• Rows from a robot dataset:
▶
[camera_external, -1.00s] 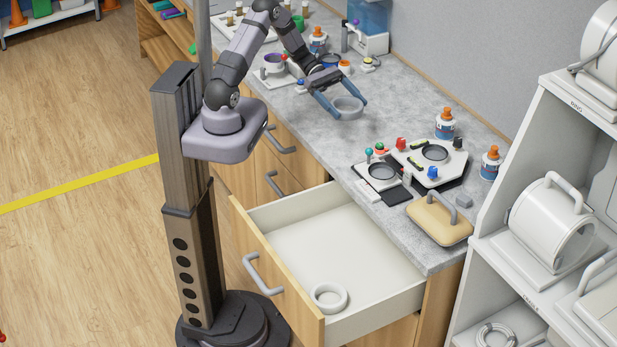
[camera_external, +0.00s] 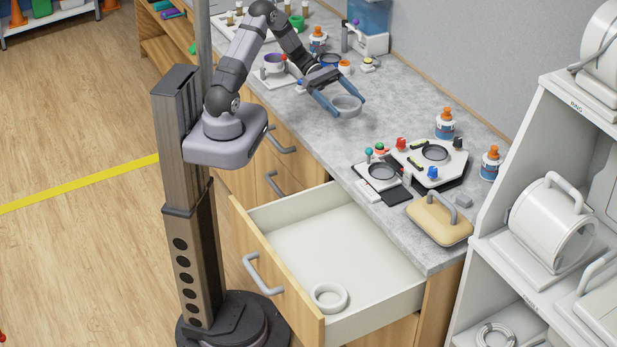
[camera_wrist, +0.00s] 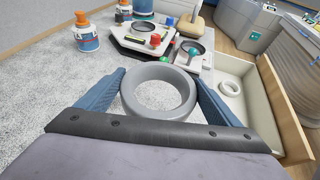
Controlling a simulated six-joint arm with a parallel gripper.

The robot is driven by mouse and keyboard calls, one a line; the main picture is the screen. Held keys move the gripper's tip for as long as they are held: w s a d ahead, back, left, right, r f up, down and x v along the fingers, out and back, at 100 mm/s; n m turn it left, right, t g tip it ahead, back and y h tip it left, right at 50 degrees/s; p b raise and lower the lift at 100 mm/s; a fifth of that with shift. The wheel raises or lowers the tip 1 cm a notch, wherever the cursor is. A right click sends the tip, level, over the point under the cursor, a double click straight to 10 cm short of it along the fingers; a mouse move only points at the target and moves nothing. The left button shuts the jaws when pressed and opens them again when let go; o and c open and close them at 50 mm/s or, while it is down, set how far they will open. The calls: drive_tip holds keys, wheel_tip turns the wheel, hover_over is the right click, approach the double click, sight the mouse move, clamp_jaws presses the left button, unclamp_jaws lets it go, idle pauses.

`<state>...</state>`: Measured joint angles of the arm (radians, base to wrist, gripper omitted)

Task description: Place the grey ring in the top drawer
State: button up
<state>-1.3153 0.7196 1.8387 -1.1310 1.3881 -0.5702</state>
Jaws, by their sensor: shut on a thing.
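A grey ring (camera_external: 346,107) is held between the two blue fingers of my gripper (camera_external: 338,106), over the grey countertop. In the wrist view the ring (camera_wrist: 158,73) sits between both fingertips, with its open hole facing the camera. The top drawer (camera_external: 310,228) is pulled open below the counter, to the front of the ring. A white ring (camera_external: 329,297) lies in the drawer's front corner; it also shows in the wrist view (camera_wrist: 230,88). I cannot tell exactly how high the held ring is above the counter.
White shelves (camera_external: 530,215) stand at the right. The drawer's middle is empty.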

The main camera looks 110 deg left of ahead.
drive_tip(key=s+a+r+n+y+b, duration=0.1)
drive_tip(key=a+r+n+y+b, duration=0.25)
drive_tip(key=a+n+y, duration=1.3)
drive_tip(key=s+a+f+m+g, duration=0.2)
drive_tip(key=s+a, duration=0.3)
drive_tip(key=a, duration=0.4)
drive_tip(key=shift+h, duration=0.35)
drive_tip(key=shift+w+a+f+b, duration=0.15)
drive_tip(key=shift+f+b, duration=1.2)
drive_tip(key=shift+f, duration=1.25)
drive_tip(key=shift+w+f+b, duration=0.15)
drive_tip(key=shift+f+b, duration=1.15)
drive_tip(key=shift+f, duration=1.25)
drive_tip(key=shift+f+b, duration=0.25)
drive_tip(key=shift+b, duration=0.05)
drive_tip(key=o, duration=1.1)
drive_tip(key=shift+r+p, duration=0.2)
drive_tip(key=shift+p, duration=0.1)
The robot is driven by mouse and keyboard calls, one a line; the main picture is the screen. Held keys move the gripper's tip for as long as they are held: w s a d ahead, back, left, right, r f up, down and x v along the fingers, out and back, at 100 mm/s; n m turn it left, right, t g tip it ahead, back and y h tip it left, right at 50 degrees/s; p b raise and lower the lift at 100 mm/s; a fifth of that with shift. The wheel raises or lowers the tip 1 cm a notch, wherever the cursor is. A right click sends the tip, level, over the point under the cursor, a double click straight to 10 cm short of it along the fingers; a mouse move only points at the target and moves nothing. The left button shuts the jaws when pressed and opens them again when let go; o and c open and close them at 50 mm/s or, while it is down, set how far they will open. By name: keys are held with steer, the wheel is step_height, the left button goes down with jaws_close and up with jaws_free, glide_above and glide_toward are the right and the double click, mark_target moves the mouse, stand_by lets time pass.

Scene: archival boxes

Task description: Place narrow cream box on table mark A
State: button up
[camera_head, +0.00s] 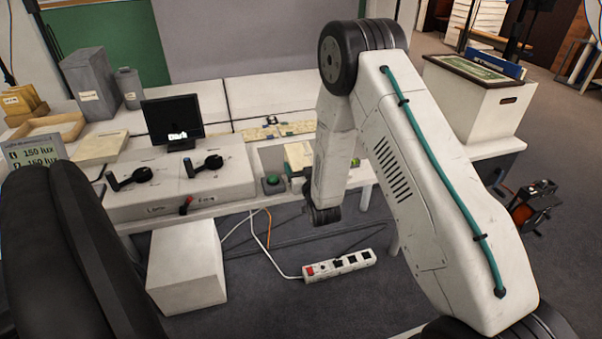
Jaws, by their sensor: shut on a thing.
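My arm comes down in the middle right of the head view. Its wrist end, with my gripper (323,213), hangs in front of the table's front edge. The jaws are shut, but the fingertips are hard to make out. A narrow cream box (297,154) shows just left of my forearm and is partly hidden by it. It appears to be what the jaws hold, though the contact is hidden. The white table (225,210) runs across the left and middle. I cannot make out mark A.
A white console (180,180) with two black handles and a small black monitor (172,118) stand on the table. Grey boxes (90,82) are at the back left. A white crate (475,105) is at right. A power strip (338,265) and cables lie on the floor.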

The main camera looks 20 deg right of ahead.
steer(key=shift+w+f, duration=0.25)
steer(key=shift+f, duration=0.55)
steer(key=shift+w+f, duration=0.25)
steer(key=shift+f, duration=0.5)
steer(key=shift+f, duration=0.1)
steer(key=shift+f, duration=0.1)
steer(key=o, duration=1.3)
◀
▶
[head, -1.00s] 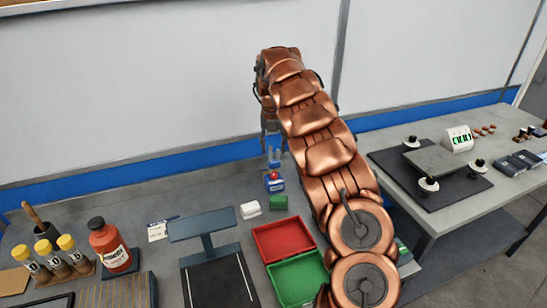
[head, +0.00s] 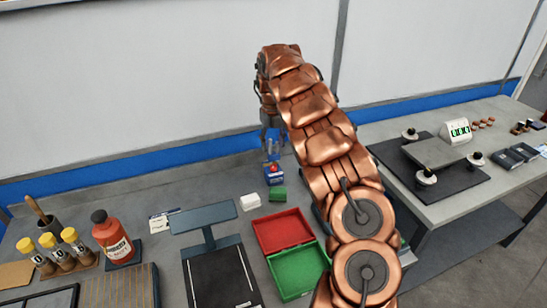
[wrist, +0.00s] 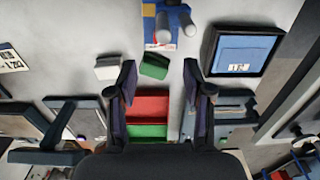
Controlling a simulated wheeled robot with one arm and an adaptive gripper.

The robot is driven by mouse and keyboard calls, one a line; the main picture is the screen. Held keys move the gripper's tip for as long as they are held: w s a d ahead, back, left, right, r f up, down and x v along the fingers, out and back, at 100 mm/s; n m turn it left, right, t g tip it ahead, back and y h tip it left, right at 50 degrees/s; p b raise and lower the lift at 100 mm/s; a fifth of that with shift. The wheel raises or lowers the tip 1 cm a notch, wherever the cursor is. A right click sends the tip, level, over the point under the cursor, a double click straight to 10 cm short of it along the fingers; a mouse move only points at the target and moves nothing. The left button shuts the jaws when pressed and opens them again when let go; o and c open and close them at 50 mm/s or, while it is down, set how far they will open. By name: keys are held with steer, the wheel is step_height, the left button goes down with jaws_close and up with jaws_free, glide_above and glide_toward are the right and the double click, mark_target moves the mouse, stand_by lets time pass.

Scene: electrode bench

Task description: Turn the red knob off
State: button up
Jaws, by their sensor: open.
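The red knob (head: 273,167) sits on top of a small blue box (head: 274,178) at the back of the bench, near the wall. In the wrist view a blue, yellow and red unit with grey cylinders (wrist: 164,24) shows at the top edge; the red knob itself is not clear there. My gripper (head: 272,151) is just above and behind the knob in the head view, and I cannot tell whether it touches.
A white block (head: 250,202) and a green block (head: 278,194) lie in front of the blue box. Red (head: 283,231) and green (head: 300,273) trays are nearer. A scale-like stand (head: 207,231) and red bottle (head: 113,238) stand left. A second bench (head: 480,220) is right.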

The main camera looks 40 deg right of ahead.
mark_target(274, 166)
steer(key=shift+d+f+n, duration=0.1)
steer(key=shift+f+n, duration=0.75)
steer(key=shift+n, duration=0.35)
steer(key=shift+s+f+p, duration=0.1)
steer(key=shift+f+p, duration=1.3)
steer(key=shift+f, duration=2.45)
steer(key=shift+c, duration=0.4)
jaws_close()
◀
▶
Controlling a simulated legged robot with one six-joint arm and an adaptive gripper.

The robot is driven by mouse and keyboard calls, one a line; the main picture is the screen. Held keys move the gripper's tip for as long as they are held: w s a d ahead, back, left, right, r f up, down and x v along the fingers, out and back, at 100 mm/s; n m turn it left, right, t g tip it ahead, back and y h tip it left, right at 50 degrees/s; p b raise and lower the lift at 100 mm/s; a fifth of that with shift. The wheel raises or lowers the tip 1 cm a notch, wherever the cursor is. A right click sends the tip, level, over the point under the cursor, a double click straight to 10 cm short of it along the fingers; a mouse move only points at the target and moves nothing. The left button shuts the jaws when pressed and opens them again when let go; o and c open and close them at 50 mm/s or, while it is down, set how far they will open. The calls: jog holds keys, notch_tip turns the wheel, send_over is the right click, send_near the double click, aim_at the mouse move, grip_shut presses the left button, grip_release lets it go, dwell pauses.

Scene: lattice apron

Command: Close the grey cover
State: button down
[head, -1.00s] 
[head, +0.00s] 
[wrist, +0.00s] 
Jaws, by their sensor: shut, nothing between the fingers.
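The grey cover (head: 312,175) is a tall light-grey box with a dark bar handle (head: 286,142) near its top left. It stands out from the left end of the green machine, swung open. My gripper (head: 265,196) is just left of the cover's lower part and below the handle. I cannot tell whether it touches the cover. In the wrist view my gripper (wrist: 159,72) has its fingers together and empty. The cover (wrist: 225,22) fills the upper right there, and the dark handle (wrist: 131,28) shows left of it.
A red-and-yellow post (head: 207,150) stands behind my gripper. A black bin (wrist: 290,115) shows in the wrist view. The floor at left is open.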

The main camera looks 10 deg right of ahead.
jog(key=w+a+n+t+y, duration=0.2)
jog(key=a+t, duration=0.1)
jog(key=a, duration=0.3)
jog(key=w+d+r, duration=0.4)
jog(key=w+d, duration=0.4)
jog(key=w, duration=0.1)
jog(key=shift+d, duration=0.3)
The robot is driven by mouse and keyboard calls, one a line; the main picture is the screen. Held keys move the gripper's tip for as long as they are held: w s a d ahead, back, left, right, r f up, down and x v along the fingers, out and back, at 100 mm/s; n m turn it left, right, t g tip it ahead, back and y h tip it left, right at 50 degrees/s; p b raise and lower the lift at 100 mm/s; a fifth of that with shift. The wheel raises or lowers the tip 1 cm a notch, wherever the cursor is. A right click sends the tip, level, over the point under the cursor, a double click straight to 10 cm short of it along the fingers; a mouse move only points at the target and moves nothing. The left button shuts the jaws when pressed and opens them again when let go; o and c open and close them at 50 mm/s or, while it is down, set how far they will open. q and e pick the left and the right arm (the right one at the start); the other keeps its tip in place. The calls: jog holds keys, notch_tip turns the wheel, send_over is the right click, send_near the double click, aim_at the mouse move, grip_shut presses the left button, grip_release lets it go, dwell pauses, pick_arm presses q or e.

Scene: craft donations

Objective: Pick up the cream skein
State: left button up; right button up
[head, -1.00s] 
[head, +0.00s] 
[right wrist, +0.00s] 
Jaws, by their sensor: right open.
◀
• Exercise brief: Among the records above, locate the line containing "[camera_wrist, +0.00s]" and the line containing "Controlling a simulated six-joint", then transcribe exactly the lines starting at the first and ending at the second, with no pictures.

• Final answer:
[camera_wrist, +0.00s] 
Controlling a simulated six-joint arm with a parallel gripper.

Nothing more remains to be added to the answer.